:: Data section ::

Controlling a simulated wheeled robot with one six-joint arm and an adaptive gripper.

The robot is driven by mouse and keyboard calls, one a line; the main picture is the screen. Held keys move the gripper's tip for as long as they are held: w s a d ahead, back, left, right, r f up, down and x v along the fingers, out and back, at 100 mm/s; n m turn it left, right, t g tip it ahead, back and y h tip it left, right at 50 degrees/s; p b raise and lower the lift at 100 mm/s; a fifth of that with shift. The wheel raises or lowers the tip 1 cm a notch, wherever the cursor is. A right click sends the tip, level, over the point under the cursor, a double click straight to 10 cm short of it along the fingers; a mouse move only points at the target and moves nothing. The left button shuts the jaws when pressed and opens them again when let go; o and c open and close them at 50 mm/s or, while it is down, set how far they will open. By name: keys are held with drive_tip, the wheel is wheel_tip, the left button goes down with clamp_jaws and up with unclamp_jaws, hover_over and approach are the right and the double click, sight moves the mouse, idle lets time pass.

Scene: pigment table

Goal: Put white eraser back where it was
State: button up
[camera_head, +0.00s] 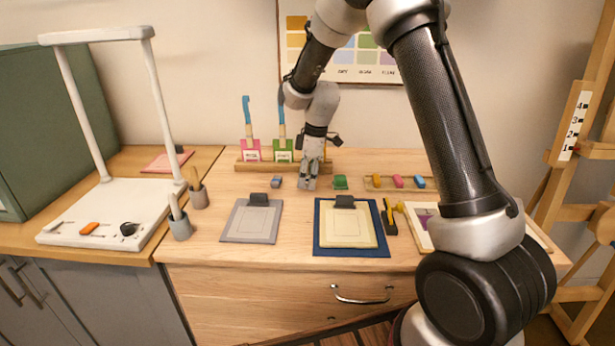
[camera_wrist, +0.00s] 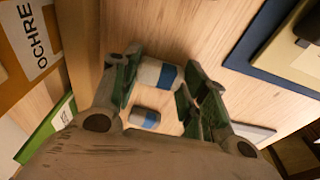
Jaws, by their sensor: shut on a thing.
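My gripper (camera_head: 309,184) points down over the back middle of the wooden table, in front of the card rack. In the wrist view, my gripper (camera_wrist: 166,88) has its fingers on both sides of a white eraser with a blue band (camera_wrist: 158,74) and is shut on it. The fingers hide this eraser in the head view. I cannot tell whether it touches the table.
Behind stands a wooden rack (camera_head: 240,167) with pink and green cards and blue-handled brushes. A green block (camera_head: 340,182) is close right of the gripper, then a tray of coloured sticks (camera_head: 374,187). In front lie a grey clipboard (camera_head: 240,226) and a blue mat (camera_head: 350,251).

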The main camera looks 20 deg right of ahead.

:: Short problem ::
Do not copy the pictures, but repeat every line exactly.

:: Task solution ::
Controlling a simulated wheeled robot with one six-joint arm and an adaptive gripper.

The robot is driven by mouse and keyboard calls, one a line; the main picture is the screen. Held keys move the gripper's tip for as long as they are held: w s a d ahead, back, left, right, r f up, down and x v along the fingers, out and back, at 100 mm/s; n m turn it left, right, t g tip it ahead, back and y h tip it left, right at 50 degrees/s; p b raise and lower the lift at 100 mm/s; a fifth of that with shift. The wheel raises or lowers the tip 1 cm a notch, wherever the cursor is. A right click sends the tip, level, over the point under the cursor, a double click straight to 10 cm short of it along the fingers; a mouse move only points at the target and moves nothing. The left button shuts the jaws when pressed and opens them again when let go; o and c open and close them at 50 mm/s or, while it is down, set how far they will open. By name: keys are held with drive_tip, the wheel is wheel_tip, the left button goes down with clamp_jaws and up with unclamp_jaws, hover_over and approach are the right and the double click, sight moves the mouse, idle lets time pass.

Scene: pigment table

Goal: Put white eraser back where it was
State: button up
[camera_head, +0.00s] 
[camera_wrist, +0.00s] 
Jaws, by their sensor: shut on a thing.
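My gripper (camera_head: 309,184) points down over the back middle of the wooden table, in front of the card rack. In the wrist view, my gripper (camera_wrist: 166,88) has its fingers on both sides of a white eraser with a blue band (camera_wrist: 158,74) and is shut on it. The fingers hide this eraser in the head view. I cannot tell whether it touches the table.
Behind stands a wooden rack (camera_head: 240,167) with pink and green cards and blue-handled brushes. A green block (camera_head: 340,182) is close right of the gripper, then a tray of coloured sticks (camera_head: 374,187). In front lie a grey clipboard (camera_head: 240,226) and a blue mat (camera_head: 350,251).

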The main camera looks 20 deg right of ahead.

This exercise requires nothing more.